Thursday, November 8, 2007

Sources of International Law: 2

Earlier I commented here on this blog on the sources for international law. While the hierarchy is important and first we search for treaties/conventions on a relevant question, all these sources interact and collide. For example, I would like to compare the treaties with domestic contracts for a moment. Treaties are similar to regular contracts between domestic parties except that they may become binding even for those who have not expressly entered into them. Isn't that a strange concept? Isn't consent after all important in international law?

Insofar as treaties may over time turn into customary international law, they may in fact become binding on those who withheld consent to them and never signed on those treaties. As far as how certain treaties turn into customary international law, that is a complex issue that needs separate discussion. But the International Court expressed this well in the case of North Sea Continental Shelf (with respect to Article 6 of the 1958 Geneva Convention):

... [the view] clearly involves treating that Article as a norm-creating provision which has constituted the foundation of, or has generated a rule which, while only conventional or contractual in its origin, has since passed into the general corpus of international law, and is now accepted as such by the opinio juris, so as to have become binding even for countries which have never, and do not become parties to the Convention. There is no doubt that this process is a perfectly possible one and does from time to time occur: it constitutes indeed one of the recognized methods by which new rules of customary international law may be formed.

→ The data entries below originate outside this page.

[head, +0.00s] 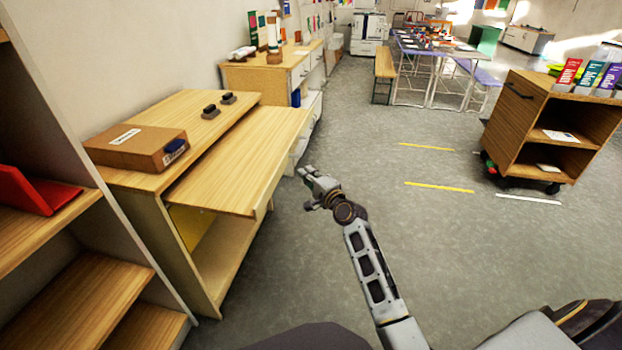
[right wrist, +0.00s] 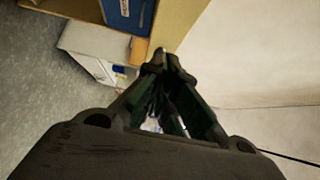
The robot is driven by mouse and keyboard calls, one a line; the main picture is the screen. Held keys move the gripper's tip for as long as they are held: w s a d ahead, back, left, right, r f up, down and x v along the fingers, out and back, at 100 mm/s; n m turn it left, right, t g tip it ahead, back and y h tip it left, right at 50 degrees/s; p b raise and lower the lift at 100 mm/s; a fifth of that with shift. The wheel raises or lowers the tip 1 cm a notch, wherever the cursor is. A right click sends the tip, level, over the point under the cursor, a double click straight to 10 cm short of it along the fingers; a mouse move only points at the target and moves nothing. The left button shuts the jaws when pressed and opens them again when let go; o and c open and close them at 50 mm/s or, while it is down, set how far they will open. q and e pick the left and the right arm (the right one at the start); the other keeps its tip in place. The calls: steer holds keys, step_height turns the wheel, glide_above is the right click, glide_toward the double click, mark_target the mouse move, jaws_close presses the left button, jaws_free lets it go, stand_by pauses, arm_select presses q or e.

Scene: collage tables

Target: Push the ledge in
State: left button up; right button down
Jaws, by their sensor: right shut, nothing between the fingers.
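The ledge (head: 240,160) is a light wooden pull-out board on the left cabinet (head: 190,105). It sticks out over the open lower compartment, past the cabinet's top. My right gripper (head: 304,174) is shut and empty, to the right of the ledge's front edge, with a visible gap in the head view. In the right wrist view the closed fingertips (right wrist: 163,62) point toward wooden and white surfaces; the ledge cannot be made out for certain there. My left gripper is not in view.
A brown box (head: 137,147) and two small dark objects lie on the cabinet top. An open shelf unit (head: 90,290) stands at near left. A wooden cart (head: 515,115) with books stands at right. The grey floor between is clear.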

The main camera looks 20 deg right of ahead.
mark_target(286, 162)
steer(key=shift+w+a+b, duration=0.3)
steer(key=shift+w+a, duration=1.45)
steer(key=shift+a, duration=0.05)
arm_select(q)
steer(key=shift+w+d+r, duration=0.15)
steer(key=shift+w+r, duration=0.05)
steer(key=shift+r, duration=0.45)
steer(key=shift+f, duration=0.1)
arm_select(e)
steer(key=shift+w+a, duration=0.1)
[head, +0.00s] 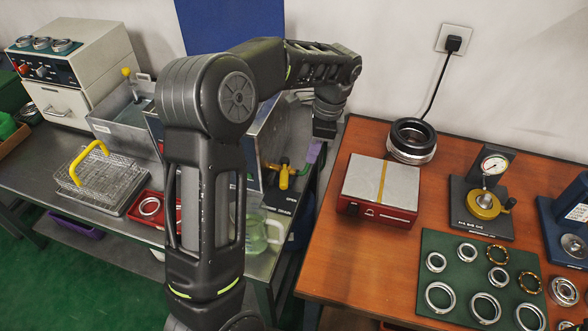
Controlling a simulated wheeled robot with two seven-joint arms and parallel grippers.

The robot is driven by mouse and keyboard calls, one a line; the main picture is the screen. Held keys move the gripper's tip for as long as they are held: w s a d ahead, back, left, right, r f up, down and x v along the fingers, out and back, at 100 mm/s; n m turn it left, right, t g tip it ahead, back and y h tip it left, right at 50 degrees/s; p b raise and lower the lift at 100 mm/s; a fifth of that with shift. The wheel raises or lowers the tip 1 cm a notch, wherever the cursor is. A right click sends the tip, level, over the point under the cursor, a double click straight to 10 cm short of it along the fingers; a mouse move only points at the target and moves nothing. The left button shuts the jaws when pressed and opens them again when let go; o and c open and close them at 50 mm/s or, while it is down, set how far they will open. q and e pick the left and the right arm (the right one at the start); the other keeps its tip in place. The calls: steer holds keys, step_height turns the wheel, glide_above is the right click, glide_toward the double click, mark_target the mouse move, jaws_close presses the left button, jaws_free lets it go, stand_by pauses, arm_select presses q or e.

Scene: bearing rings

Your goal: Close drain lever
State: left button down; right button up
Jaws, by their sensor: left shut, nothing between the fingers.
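A yellow valve fitting (284,173) sits at the right end of the steel bench, just beside my arm. A lilac handle-like piece (314,152) stands up to its right; it looks like the drain lever, but I cannot tell its exact setting. My left gripper (324,131) points down just above the lilac piece, shut and empty. I cannot tell whether it touches the piece. My left arm hides much of the steel tank behind it. My right gripper is not in view.
A clear jug (258,232) stands below the valve, partly behind my arm. A wire basket with a yellow handle (90,163) and a red tray (151,207) are at left. On the wooden table are a red-based plate unit (378,190), a black-topped ring (411,140) and a green ring mat (450,300).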

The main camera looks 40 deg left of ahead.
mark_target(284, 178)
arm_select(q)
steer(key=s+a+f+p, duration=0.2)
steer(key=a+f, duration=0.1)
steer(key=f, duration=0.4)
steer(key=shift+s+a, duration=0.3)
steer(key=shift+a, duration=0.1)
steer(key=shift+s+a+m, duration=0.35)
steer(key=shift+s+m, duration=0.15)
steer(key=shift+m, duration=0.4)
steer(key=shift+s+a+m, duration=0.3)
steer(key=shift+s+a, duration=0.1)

But all this is a highly political and policy-based process. Therefore, at a given time there are always those who try to assert that a given treaty never turned into customary international law because of various reasons. One reason would be that there was no proof of widespread practice of international actors abiding by the principle set out in the treaty. However, in cases applying jus cogens, norms that are not dependent on consent of parties-- genocide, war crimes, crimes against humanity-- no party really can try to win these arguments.

Also, it must be kept in mind that interpretation of treaties becomes important. Given the reservations, understandings, and declarations that states add-on to their signatures on treaties, similar to domestic contractual disputes the courts are asked to interpret the application of a treaty rule on a specific case. The court then will look not only to the other sources of international law, but also to the national courts of the disputing parties and their interpretations of that treaty... It is a very complex and live process that often does not render desirable results and subvert the very principles of the given treaty.